It seems that there's an interference effect though given install of just dask works:

$ docker run --rm -ti python:3.12 /bin/bash
root@1218450f6a25:/# python -m venv venv && . venv/bin/activate
(venv) root@1218450f6a25:/# python -m pip --quiet install --upgrade uv
(venv) root@1218450f6a25:/# uv pip install dask
Resolved 9 packages in 421ms
Prepared 9 packages in 209ms
Installed 9 packages in 7ms
 + click==8.1.7
 + cloudpickle==3.0.0
 + dask==2024.9.0
 + fsspec==2024.9.0
 + locket==1.0.0
 + packaging==24.1
 + partd==1.4.2
 + pyyaml==6.0.2
 + toolz==0.12.1
(venv) root@1218450f6a25:/# python -c 'from dask.base import clone_key'
(venv) root@1218450f6a25:/# echo $?
0
(venv) root@1218450f6a25:/# uv pip install dask-histogram
Resolved 12 packages in 380ms
Prepared 3 packages in 540ms
Installed 3 packages in 10ms
 + boost-histogram==1.5.0
 + dask-histogram==2024.3.0
 + numpy==2.1.1
(venv) root@1218450f6a25:/# python -c 'from dask.base import clone_key'
Traceback (most recent call last):
  File "<string>", line 1, in <module>
  File "/venv/lib/python3.12/site-packages/dask/__init__.py", line 5, in <module>
    from dask.base import (
  File "/venv/lib/python3.12/site-packages/dask/base.py", line 1039, in <module>
    from dask import multiprocessing as dask_multiprocessing
  File "/venv/lib/python3.12/site-packages/dask/multiprocessing.py", line 19, in <module>
    from dask.optimization import cull, fuse
  File "/venv/lib/python3.12/site-packages/dask/optimization.py", line 10, in <module>
    from dask._task_spec import GraphNode
  File "/venv/lib/python3.12/site-packages/dask/_task_spec.py", line 90, in <module>
    from dask.sizeof import sizeof
  File "/venv/lib/python3.12/site-packages/dask/sizeof.py", line 318, in <module>
    _register_entry_point_plugins()
  File "/venv/lib/python3.12/site-packages/dask/sizeof.py", line 309, in _register_entry_point_plugins
    registrar = entry_point.load()
                ^^^^^^^^^^^^^^^^^^
  File "/usr/local/lib/python3.12/importlib/metadata/__init__.py", line 205, in load
    module = import_module(match.group('module'))
             ^^^^^^^^^^^^^^^^^^^^^^^^^^^^^^^^^^^^
  File "/usr/local/lib/python3.12/importlib/__init__.py", line 90, in import_module
    return _bootstrap._gcd_import(name[level:], package, level)
           ^^^^^^^^^^^^^^^^^^^^^^^^^^^^^^^^^^^^^^^^^^^^^^^^^^^^
  File "/venv/lib/python3.12/site-packages/dask_histogram/__init__.py", line 6, in <module>
    from dask_histogram.core import (
  File "/venv/lib/python3.12/site-packages/dask_histogram/core.py", line 13, in <module>
    from dask.blockwise import BlockwiseDep, blockwise, fuse_roots, optimize_blockwise
  File "/venv/lib/python3.12/site-packages/dask/blockwise.py", line 13, in <module>
    from dask.base import clone_key, get_name_from_key, tokenize
ImportError: cannot import name 'clone_key' from partially initialized module 'dask.base' (most likely due to a circular import) (/venv/lib/python3.12/site-packages/dask/base.py)
(venv) root@1218450f6a25:/# 

oh that's very weird... ok

I do see this in my environment with dask on main.

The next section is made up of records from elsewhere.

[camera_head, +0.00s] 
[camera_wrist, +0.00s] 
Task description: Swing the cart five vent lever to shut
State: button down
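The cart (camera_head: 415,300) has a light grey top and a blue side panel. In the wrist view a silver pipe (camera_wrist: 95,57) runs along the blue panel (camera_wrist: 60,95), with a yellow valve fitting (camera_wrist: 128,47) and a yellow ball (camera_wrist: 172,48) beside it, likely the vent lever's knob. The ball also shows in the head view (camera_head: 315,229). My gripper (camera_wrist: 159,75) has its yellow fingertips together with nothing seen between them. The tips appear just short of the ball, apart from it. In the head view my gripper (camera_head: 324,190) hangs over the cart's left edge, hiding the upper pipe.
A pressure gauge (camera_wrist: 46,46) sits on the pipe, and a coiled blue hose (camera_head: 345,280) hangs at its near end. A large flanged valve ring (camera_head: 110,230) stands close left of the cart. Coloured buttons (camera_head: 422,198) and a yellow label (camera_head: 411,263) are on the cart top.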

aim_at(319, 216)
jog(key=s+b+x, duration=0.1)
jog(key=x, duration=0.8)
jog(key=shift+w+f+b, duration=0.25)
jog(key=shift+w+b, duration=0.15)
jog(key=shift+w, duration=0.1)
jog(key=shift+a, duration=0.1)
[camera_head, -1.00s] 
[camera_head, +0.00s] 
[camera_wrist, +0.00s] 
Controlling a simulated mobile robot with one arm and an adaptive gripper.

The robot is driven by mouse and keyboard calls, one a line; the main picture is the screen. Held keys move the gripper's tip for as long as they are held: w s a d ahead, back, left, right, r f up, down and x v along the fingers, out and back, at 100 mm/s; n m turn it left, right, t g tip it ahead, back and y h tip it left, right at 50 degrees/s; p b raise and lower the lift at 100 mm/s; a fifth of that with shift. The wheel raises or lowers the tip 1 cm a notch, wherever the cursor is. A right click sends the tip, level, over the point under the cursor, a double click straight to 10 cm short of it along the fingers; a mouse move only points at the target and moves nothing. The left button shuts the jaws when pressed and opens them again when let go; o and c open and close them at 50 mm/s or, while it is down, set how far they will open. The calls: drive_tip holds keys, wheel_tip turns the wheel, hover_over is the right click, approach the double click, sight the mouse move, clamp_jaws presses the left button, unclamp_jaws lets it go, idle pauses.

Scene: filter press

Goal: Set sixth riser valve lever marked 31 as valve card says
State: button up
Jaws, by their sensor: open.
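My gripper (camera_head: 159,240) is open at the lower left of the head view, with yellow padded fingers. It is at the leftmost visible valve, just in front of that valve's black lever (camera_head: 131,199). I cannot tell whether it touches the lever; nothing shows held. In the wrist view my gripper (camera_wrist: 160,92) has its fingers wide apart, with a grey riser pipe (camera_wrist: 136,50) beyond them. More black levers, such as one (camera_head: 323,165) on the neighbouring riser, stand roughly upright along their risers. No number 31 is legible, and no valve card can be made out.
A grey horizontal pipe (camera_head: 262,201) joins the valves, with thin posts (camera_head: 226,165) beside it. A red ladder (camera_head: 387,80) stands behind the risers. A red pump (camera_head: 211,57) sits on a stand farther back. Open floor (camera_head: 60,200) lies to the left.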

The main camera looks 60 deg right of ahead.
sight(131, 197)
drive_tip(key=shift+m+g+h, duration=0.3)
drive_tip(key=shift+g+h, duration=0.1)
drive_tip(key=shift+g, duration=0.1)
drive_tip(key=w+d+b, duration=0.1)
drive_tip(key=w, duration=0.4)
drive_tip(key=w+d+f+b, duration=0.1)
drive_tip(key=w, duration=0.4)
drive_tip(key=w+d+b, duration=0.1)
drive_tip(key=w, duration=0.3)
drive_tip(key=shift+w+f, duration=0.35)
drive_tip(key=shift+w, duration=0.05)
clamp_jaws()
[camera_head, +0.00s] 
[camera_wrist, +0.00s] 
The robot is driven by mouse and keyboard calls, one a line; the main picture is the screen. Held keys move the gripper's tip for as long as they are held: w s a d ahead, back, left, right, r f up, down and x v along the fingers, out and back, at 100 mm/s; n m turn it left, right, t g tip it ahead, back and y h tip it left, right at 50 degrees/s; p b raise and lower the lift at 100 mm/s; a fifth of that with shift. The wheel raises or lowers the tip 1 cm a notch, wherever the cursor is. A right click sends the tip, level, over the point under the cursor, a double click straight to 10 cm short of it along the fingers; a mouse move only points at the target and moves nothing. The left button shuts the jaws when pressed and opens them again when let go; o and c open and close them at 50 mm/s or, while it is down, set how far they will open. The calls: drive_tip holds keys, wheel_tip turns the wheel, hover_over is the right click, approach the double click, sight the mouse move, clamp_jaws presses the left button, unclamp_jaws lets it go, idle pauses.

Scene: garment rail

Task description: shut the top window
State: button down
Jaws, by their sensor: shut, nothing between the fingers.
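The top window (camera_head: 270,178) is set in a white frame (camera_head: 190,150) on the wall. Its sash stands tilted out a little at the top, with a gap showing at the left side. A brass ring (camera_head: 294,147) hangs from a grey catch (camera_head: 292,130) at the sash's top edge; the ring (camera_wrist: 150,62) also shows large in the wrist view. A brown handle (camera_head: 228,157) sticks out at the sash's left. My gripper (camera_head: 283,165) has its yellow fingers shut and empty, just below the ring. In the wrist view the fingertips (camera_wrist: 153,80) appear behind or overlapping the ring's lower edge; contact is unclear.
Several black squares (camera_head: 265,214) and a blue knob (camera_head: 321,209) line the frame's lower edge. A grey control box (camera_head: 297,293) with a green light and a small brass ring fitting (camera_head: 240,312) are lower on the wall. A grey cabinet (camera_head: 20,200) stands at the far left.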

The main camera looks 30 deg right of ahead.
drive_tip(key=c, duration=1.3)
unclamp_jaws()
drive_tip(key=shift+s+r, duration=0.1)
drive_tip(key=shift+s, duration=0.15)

However, if I make a fresh environment, something like

$ conda create -n bit python==3.10
$ conda activate bit
$ pip install ".[complete]"  # (in dask repo dir) 
$ python
>>> import dask

is OK. If the same pip command is done in the dask-historgam repo, it fails.

If you install dask first, it imports. If you then install dask-historgam, it no longer does. The culprit is in pyproject.yaml:

[project.entry-points."dask.sizeof"]
dask_histogram = "dask_histogram.sizeof:register"

which causes the import of dask-histogram, importing dask while it is being imported. Why this changed I am not sure, but it should be possible to import the one module without importing the rest of dask-histogram anyway.

Thanks for investigating !
This is blocking us in bumping the dask ecosystem in nixpkgs.

Sorry, I was wrong, it was the following PR, perhaps these lines

Indeed, the following makes dask importable again. I'll post on their repo.

--- a/dask/optimization.py
+++ b/dask/optimization.py
@@ -7,8 +7,8 @@ from enum import Enum
 from typing import Any

 from dask import config, core, utils
-from dask._task_spec import GraphNode
+# from dask._task_spec import GraphNode
 from dask.base import normalize_token, tokenize
 from dask.core import (
     flatten,
     get_dependencies,

(GraphNode is used in the module, but only in places where it could be imported later)